I know their lead singer as a friendly acquaintance, but up until this point I didn’t know what role he played in the band. I didn’t even know he could sing! But the man has an impressive and signature set of pipes and is a very natural front man: engaging, but not over-the-top. I was duly impressed by his performance.
The other members are equally tight musicians. Their steady, straight-outta-Texas brand of rock n’ roll conjures images of the desert, the night sky, and the open road. And with the heavy reverb-enhanced vocals floating and swooping over and through the songs, the music is reminiscent of what a young Native American on a vision quest might have seen on a night in the wilderness.
After putting the few technical difficulties behind them and getting the sound engineer on board, it didn’t take them long to get into their groove. They were doing what they do and doing it well.
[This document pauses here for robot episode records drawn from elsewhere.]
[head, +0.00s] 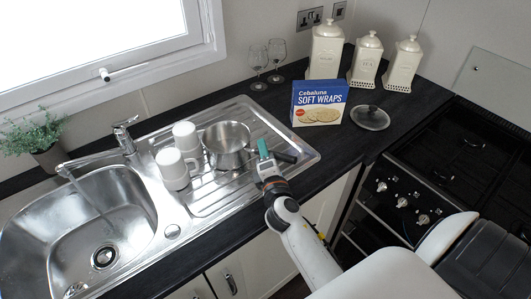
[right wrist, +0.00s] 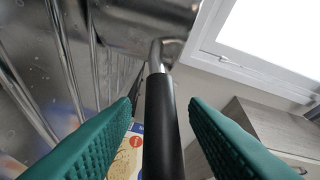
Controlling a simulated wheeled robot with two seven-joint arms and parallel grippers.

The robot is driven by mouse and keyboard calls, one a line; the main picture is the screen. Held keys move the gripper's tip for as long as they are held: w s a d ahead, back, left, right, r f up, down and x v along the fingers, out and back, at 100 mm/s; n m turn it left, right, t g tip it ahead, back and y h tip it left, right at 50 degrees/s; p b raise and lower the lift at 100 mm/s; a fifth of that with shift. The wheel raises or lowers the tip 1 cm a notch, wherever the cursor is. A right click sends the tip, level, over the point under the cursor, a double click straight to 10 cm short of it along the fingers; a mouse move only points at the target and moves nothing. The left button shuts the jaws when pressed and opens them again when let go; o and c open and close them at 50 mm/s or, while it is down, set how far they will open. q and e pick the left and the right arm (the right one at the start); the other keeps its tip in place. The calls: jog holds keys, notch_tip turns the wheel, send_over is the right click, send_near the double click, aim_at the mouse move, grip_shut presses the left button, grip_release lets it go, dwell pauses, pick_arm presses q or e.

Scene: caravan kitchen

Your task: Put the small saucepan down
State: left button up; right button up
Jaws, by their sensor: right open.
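The small saucepan (head: 227,144) is a shiny steel pan that stands upright on the ribbed drainer (head: 219,198) of the sink unit. Its black handle (head: 286,157) points right. My right gripper (head: 264,153) is at the handle, beside the pan. In the right wrist view, the green fingers are apart, with the black handle (right wrist: 161,125) running between them and a visible gap on each side. The steel pan body (right wrist: 150,22) is at the top of that view. My left gripper is not in view.
Two white mugs (head: 173,168) (head: 186,138) stand left of the pan. The sink bowl (head: 85,222) is further left. The dark worktop (head: 338,150) is clear right of the drainer.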

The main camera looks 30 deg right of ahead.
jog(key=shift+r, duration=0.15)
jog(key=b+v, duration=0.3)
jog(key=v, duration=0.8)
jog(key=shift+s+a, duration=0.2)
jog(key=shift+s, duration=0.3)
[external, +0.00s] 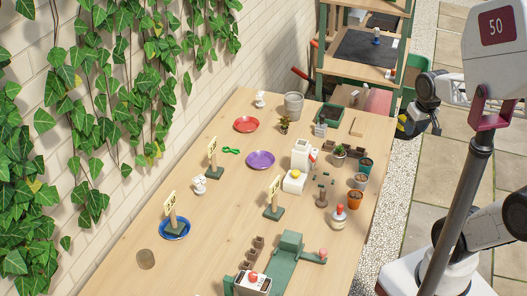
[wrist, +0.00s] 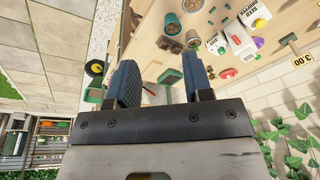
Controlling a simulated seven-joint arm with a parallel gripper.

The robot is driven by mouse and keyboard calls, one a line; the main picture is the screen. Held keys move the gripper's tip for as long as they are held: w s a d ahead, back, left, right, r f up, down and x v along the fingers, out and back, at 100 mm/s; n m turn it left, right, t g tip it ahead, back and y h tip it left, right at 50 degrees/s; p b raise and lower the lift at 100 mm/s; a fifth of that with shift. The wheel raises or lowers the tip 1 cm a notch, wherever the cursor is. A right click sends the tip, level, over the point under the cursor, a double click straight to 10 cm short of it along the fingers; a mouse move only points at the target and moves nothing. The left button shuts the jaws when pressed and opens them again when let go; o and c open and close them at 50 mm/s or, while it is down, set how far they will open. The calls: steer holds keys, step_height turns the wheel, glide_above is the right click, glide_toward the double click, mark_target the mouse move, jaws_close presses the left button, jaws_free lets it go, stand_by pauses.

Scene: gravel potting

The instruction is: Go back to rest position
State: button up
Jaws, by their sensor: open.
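My gripper (external: 411,124) hangs at the right of the external view, off the table's right edge and above the gravel and paving. In the wrist view my gripper (wrist: 158,85) has its two fingers apart, with nothing between them. It touches none of the things on the table. My arm comes in from the lower right of the external view.
The wooden table (external: 120,262) holds a red saucer (external: 246,125), a purple saucer (external: 260,160), a blue saucer (external: 174,229), small potted plants, signs and a green device (external: 290,251). A shelf (external: 360,60) stands behind. An ivy-covered wall borders the left.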

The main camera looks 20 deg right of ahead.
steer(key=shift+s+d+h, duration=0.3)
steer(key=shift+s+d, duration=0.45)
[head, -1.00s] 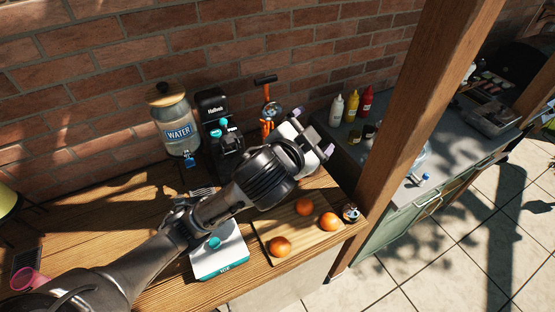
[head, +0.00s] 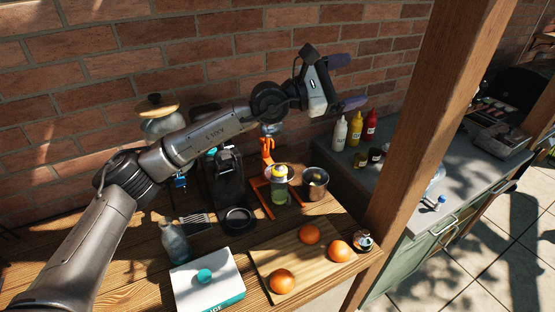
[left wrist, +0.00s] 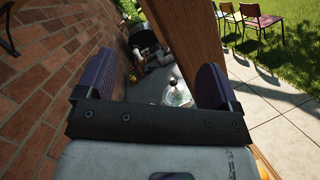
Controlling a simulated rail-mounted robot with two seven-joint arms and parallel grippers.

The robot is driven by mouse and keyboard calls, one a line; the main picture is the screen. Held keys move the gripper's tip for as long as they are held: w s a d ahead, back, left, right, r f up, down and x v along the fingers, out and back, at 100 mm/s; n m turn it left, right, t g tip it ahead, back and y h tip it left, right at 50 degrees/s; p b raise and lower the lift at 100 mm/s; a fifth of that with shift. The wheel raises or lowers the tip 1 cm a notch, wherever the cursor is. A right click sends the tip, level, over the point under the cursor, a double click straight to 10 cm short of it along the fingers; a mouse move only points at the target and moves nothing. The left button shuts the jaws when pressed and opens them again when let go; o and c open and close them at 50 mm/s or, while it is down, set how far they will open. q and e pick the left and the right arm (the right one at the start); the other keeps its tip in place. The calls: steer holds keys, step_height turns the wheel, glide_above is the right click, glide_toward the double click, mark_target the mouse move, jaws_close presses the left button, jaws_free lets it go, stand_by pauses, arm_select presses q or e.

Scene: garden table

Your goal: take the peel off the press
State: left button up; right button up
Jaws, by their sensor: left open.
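The orange-framed press (head: 267,160) stands at the back of the wooden table, near the brick wall. My left arm passes in front of its upper part and hides it. A clear vessel (head: 279,188) with something yellow at its top stands at the press; I cannot tell whether the yellow is part of a fruit. I cannot make out a peel. My left gripper (head: 346,82) is open and empty, high above and right of the press, with its fingers pointing right. In the left wrist view its two purple fingers (left wrist: 153,82) stand wide apart with nothing between them.
A metal pot (head: 315,184) stands right of the press and a black coffee machine (head: 226,180) left of it. A cutting board (head: 262,258) with oranges lies in front. A white box (head: 208,282) and a wooden post (head: 428,130) flank the area.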

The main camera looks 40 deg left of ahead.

And that’s when a fight broke out outside of the girls’ bathroom.
I’ve seen many a good show completely ruined by violence. It kills the mood and leaves a queasy feeling hovering around after it’s been resolved. Unless of course, the band onstage is good enough and professional enough to quickly wrangle everybody’s attention back to why they came out in the first place: to have a good time at a rock show.
Which is exactly what they did.
This being their tour kickoff show, I had no doubt that as long as they accessed the right audiences, they were going to kill it wherever they performed. And I wish them the best of luck.
I was impressed from all angles, boys. Very well played.
The show this night was a refreshing reminder of a local show done right: enough variety in the sounds and aesthetics of the bands to make it interesting, while also not being a slapshod mash-up of whatever bands were available to play that night. (And at the same time, not just a collection of nondescript echo chambers which leave you unable to recall the names of the bands you’ve just seen.)
It was the kind of night that made it feel good to get out again.
In a belated response to what Graham told me at the beginning of the night, I was happy to be there.